INSTRUCTIONS FOR THE TASK: Find how many lines hold the word "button" and give that number only.
## BEGIN AVAILABLE DATA
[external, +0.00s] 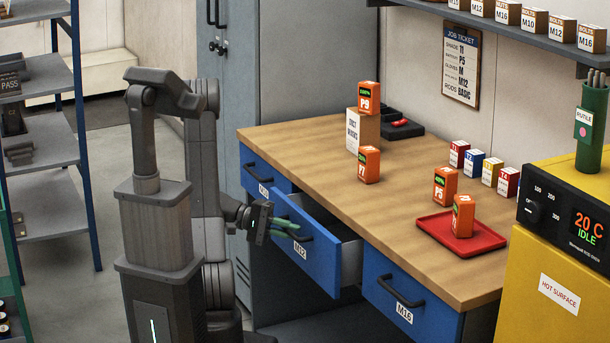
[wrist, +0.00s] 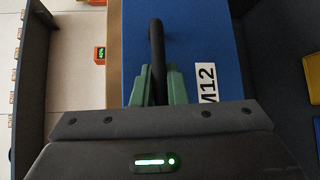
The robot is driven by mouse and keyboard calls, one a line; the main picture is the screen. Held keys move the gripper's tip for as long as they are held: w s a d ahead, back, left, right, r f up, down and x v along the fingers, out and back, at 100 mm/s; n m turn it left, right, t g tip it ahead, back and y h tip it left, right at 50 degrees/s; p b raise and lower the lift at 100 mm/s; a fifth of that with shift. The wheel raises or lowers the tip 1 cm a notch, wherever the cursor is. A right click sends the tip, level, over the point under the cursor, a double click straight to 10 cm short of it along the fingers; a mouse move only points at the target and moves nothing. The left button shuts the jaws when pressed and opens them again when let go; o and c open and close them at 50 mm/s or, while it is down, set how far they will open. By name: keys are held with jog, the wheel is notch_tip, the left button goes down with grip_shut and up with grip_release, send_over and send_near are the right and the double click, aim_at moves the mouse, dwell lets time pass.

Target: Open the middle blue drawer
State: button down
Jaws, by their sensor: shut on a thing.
## END AVAILABLE DATA
FINISHED EXERCISE: 2